When the notifications started arriving, breathlessly announcing that the United States would be providing lethal assistance to Ukraine’s military, I assumed that a major shift in U.S. policy had taken place. As I began to parse the reporting more closely, it became clear that matters aren’t quite so clear.
It appears that, after months of the necessary paperwork sitting in the president’s inbox, Donald Trump signed off on a decision that will permit the State Department to issue the necessary export licenses to allow the sale of sniper rifles for use by the Ukrainian armed forces. This does represent a shift from the Obama administration’s policy of not allowing Ukraine to obtain U.S. firearms, and limiting the provision of U.S. military assistance to foodstuffs and technical equipment, but is not as earth-shattering as some reports and announcements on Twitter might make it.

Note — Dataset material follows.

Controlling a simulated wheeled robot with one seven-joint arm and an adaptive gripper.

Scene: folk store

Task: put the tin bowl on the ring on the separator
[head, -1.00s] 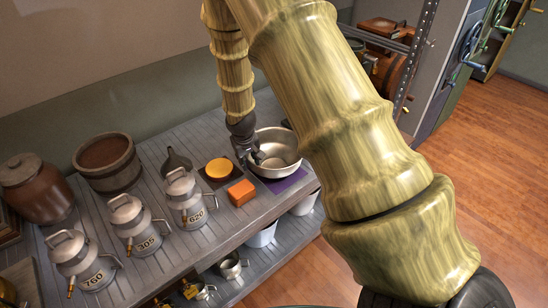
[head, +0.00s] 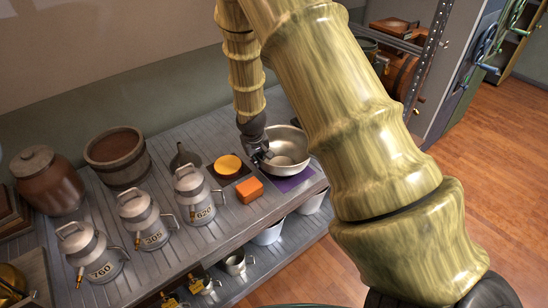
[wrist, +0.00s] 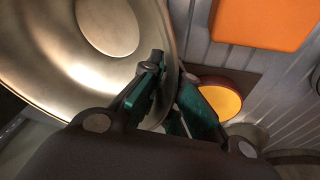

For one thing, export licenses for much of the “heavier” equipment requested by Ukraine, starting with the Javelin antitank missile system, have still not been approved. More importantly, while the president has signed off on the licensing for the sniper systems, how Ukraine will pay for the weapons is still, so far, undetermined. In keeping with Trump’s passive-aggressive approach to Russia policy, he might have decided not to continue to expend political capital, especially with members of Congress, by “blocking” sales that both houses have approved—but may very well insist that Ukraine pay for any U.S. equipment. Trump may question why the U.S. taxpayer should foot the bill when Ukraine remains the world’s eleventh-largest arms exporter—and where Ukraine’s President Petro Poroshenko has initialed plans for Ukrainian defense firms to vault Ukraine into the “top five” of global arms providers.
So there are still gaps between approving export licenses—and actual crates of weapons arriving in Ukraine.